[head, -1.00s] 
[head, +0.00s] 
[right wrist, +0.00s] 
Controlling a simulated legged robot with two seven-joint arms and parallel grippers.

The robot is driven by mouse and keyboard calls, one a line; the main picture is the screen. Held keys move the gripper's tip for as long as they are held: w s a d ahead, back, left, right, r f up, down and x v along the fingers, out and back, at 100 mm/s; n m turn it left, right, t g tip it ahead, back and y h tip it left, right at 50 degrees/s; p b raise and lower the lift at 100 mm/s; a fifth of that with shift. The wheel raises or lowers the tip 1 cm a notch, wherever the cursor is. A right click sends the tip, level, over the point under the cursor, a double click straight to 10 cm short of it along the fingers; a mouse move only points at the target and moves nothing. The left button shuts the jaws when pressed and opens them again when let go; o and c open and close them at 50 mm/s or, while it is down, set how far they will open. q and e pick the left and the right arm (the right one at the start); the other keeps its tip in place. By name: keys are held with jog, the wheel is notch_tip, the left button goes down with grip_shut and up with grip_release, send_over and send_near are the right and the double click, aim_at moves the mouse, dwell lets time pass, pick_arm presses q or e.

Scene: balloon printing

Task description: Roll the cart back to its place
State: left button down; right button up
= = = = =
What is asked:
Reproduce exactly, with nothing added, the lines from the one that contains "[head, +0.00s]" to the end of the data.

Task response:
[head, +0.00s] 
[right wrist, +0.00s] 
Controlling a simulated legged robot with two seven-joint arms and parallel grippers.

The robot is driven by mouse and keyboard calls, one a line; the main picture is the screen. Held keys move the gripper's tip for as long as they are held: w s a d ahead, back, left, right, r f up, down and x v along the fingers, out and back, at 100 mm/s; n m turn it left, right, t g tip it ahead, back and y h tip it left, right at 50 degrees/s; p b raise and lower the lift at 100 mm/s; a fifth of that with shift. The wheel raises or lowers the tip 1 cm a notch, wherever the cursor is. A right click sends the tip, level, over the point under the cursor, a double click straight to 10 cm short of it along the fingers; a mouse move only points at the target and moves nothing. The left button shuts the jaws when pressed and opens them again when let go; o and c open and close them at 50 mm/s or, while it is down, set how far they will open. q and e pick the left and the right arm (the right one at the start); the other keeps its tip in place. By name: keys are held with jog, the wheel is notch_tip, the left button goes down with grip_shut and up with grip_release, send_over and send_near are the right and the double click, aim_at moves the mouse, dwell lets time pass, pick_arm presses q or e.

Scene: balloon printing

Task description: Roll the cart back to its place
State: left button down; right button up

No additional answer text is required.